Recall that function overloading based on argument types is used for syntactical constructs which parse the same (i.e., with the same preconditions and using the same handler function) but which are then resolved into different semantic objects based on the actual types of the arguments which are processed at parse-time. Overloading can also involve the type of the function’s return value.

Overloading must be explicitly specified, via a call to the overload method of a previously-defined construct instance. Because of the difficulty of determining equivalence of preconditions functions, described above, overloading cannot be done by simply calling def_construct again with the same arguments and a different type.

Overloading versus preconditions functions

An alternative way that Typped could have implemented overloading would have been to always use a unique construct label for each overload — perhaps by appending a string representation of the type to the label. But this would also complicate the resolution of constructs.

Constructs as currently implemented must be uniquely resolvable at parse-time. They then uniquely determine the handler function to call. If different preconditions labels are used for overloading then overloading will cause multiple constructs to match as a normal thing. These ties will not be uniquely resolvable by a priority system.

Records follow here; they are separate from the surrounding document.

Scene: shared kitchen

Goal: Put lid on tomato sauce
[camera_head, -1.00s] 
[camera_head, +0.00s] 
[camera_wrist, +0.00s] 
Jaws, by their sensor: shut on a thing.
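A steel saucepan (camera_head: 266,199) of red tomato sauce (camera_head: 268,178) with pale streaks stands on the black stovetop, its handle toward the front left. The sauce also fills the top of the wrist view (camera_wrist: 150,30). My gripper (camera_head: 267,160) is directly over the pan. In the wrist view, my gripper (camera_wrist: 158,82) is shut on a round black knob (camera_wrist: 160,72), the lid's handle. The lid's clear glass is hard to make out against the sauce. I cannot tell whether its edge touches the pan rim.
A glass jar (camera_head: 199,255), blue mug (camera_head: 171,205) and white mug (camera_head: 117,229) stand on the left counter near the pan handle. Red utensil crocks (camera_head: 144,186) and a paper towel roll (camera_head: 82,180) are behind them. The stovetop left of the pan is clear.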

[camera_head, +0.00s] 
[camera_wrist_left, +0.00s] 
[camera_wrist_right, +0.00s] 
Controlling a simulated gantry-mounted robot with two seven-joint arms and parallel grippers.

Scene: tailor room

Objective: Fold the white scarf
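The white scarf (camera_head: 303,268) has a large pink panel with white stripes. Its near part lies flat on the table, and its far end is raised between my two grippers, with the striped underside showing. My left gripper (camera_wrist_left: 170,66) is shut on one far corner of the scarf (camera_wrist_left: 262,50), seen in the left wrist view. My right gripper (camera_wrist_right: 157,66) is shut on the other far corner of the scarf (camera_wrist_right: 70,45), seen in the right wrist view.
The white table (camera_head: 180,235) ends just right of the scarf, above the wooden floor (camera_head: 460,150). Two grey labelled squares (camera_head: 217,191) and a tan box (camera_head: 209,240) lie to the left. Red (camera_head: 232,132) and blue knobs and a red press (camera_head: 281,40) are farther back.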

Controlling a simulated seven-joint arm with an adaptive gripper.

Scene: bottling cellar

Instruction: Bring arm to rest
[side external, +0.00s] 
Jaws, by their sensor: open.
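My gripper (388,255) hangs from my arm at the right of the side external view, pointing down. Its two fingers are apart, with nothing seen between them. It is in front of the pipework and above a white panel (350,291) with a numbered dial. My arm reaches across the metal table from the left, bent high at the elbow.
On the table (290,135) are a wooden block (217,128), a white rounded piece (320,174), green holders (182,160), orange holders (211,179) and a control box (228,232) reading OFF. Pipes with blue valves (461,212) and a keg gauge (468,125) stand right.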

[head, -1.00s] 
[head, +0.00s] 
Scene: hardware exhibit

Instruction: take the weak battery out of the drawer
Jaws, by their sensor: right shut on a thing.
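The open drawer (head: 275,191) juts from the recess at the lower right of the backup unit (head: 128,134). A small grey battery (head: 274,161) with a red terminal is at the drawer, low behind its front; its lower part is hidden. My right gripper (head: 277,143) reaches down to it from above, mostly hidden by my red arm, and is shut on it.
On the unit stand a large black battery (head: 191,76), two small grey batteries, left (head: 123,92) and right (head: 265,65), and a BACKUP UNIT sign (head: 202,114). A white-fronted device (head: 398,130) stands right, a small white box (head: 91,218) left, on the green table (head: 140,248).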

To resolve an overload the expression must first be parsed to find the actual types. Resolving the actual types requires a handler function, which is stored with a construct. This is circular if separate constructs are used for each overload. One approach might be to assume that if there are multiple constructs which match at the same priority then they all have the same handler function. You could then just pick one to call, but that could mask some error conditions. After the actual types are found a unique construct would still need to be determined from among the matches in order to access the associated evaluation function and AST data. It seems simpler to just to store all the overloaded signatures and their associated data with a single construct.